Many observers have seen the move as a direct consequence of the Trump administration’s withdrawal from the Joint Comprehensive Plan of Action (JCPOA), also known as the Iran Nuclear Deal. The Trump administration miscalculated the vulnerability of the Iranian government to his regime of maximum pressure. Trump and his perpetually hawkish advisers believed that withdrawing from the nuclear deal, and re-imposing draconian sanctions against Iran, would compel the Islamic Republic either to surrender to the demands of its international foes or to face the wrath of its own sullen citizens whose livelihood the sanctions has directly threatened.

The latter did materialize last November, but it was met with a swift and brutal reaction by the Iranian security forces. The protests spread in many towns and cities around the country, but failed to sustain itself in the face of the state’s violent clampdown that left hundreds of protesters dead (according to the government’s own estimate 230 people were killed) and thousands arrested. In addition to the state repressive apparatus that contained the protests, Iranians also remain deeply inimical toward an American policy that invests in inflicting suffering on people in order to encourage them to rise up against their own government. Iranians are well-versed in this ploy, which offers a painful reminder of Saddam Hussein’s justification of bombing Iranian cities. In order to stop the bombings, Saddam shamelessly declared, Iranians need to topple their regime.

The U.S. pulled out of the JCPOA hoping that the American withdrawal will render the agreement practically null and void. The Trump administration reinstituted crippling sanctions against Iran and exerted pressure on the EU and the UK to follow suit. Although the Europeans voiced their displeasure with the U.S. policy, they could not deliver their share of the agreement under the mounting American pressures. This was a sobering moment for the Europeans as they witnessed the United States’ ability to impose its political will onto the European banks and corporations. By threatening to levy sanctions against European banks and corporations that invest in the Iranian economy, in effect, the U.S. undermined the sovereignty of the EU members over their own financial and economic affairs.

Whereas the Europeans saw in the U.S. regime of maximum pressure against Iran the limits of their autonomy, China saw an opportunity for the realization of its global development strategy, known as Belt and Road Initiative. The initiative that was adopted in 2013 envisions a massive expansion of trade networks by investing in infrastructures of land and sea transport that will eventually establish a seamless web of production, distribution, and consumption of goods: a silk road for the twenty-first century, as the Chinese promote the idea.
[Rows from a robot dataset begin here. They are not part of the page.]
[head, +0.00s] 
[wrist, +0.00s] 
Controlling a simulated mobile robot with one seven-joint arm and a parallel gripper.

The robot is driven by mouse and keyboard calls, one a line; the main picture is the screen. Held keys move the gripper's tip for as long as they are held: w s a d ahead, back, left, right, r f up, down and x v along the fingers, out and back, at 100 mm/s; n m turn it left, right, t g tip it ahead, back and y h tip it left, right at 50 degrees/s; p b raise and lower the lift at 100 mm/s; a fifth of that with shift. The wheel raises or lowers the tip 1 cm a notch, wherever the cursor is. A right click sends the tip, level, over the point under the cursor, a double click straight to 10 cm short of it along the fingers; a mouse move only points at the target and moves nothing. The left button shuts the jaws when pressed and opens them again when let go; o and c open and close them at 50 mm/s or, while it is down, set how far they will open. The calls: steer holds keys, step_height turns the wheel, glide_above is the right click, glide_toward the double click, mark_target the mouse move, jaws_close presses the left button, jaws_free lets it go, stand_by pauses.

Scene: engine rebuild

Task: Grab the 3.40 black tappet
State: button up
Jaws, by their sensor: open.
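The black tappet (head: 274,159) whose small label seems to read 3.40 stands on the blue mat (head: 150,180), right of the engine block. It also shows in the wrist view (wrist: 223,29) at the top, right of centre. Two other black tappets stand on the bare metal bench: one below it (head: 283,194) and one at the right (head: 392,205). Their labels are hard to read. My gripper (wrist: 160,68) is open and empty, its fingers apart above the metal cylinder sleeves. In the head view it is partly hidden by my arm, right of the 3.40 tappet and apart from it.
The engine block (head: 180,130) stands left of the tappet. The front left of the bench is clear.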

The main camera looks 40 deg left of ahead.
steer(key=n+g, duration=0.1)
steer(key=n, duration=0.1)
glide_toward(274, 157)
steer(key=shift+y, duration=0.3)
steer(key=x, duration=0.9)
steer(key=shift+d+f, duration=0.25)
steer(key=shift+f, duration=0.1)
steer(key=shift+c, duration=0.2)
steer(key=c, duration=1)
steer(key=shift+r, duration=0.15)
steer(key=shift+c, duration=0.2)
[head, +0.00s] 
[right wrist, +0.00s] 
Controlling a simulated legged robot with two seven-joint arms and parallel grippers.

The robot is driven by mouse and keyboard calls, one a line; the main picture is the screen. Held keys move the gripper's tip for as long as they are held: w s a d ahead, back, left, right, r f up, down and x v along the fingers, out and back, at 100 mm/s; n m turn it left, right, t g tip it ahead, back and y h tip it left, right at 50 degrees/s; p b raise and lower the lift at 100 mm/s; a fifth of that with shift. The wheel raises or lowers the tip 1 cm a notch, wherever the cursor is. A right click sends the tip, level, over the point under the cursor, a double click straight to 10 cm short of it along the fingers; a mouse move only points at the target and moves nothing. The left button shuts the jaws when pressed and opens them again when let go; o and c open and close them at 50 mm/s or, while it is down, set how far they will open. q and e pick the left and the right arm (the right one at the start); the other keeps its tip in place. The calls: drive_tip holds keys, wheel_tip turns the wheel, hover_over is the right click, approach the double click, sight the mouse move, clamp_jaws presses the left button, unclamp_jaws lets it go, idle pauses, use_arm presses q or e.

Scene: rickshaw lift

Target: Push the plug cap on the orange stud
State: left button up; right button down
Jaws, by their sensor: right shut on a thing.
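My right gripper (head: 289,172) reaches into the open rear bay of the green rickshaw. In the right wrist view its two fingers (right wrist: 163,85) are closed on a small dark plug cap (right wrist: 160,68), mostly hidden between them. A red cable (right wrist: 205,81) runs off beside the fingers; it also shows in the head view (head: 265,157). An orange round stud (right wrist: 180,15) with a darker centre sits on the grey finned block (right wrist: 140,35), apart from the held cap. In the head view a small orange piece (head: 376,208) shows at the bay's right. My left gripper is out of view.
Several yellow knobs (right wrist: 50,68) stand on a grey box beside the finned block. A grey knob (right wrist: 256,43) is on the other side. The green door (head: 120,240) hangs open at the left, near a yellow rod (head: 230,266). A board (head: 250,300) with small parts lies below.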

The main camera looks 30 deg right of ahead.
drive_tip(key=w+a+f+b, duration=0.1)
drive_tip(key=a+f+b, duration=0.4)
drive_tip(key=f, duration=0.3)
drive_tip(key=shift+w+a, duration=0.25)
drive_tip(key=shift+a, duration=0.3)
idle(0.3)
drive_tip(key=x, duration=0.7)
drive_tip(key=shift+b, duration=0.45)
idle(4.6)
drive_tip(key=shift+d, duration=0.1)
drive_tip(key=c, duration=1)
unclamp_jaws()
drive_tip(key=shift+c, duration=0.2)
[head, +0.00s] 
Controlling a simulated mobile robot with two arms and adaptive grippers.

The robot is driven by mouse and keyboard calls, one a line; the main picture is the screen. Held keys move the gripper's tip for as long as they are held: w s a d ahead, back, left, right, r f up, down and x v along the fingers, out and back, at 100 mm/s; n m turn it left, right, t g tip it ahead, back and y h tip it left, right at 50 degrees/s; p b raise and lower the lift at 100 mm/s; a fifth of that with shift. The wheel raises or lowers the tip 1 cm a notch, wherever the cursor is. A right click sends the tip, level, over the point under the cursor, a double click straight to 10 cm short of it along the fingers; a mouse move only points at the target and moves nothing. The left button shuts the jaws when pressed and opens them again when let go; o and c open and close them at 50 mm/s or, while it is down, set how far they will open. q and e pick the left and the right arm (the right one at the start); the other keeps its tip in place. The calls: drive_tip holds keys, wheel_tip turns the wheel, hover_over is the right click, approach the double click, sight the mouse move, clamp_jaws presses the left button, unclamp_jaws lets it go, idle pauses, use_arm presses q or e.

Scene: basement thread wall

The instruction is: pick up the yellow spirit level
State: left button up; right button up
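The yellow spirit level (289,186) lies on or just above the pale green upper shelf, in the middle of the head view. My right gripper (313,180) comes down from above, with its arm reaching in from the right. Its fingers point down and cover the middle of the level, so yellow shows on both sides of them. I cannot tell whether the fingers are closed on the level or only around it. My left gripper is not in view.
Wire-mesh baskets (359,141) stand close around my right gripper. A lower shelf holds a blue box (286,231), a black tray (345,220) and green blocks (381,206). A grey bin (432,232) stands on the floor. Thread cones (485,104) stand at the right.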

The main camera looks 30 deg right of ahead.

Iran figures in this strategy mightily, both in terms of the extension of the belt, i.e. roads and railway, and road, i.e. the sea routes, as well as the source of energy that the Chinese expansionist machine requires. Today China imports 10-million barrels of oil per day to fuel its economy. Theoretically, Iran can provide half of that need for the next two decades. If China’s plans to replace fossil fuel with renewable energy do not pan out, Iran will remain a major source to calm the Communist Party’s anxieties about the future of the silk road for the twenty-first century.

The details of the trade agreement have not been released and both China and Iran still need to ratify it. The early reports indicate that China has agreed to a $400-billion investment over the next 25 years in the Iranian oil, gas, and transportation infrastructure. The investment will be frontloaded for the first five years and will also include cooperation in military and intelligence and a strategic alliance between the two countries over the security of the Persian Gulf trade routes. The agreement was first conceived during the Chinese premier’s visit to Iran in 2016. In all likelihood, it is going to end the Trump administration’s gambit to cajole the Iranian side to capitulate and entertain a new nuclear treaty with the United States and its Western allies.

The Iran-China agreement, if signed and ratified, will leave the Iranian exilic opposition, those who banked on the American maximum pressures on the Islamic Republic to gain political points, in an untenable position. These critics, who were also joined by the U.S. State Department, have compared the proposed bilateral pact to the 1828 Treaty of Turkmenchay between Persia and tsarist Russia, under which the Persians ceded control of the vast territories in the South Caucasus that included today’s Armenia, Azerbaijan, Abkhazia, and Georgia. Ever since the mid-nineteenth century, in the Iranian political lexicon, “Turkmenchay” has remained a point of reference to the vilest encroachments on Iranian sovereignty.

In the past two centuries, these encroachments have always been mounted by the same Western powers who forewarn Iranians today of the colonial consequences of surrendering the country’s vast resources to the Chinese. No one knows whether this bilateral treaty would one-sidedly satisfy the Chinese imperial ambitions, a scenario that has played out in China’s appropriation of African port cities and mining towns. But one thing is clear that the objections of the U.S. and their Iranian supporters, whatever those objections might be, do not stem from their concerns for the protection of the Iranian sovereignty and Iranian peoples’ interests.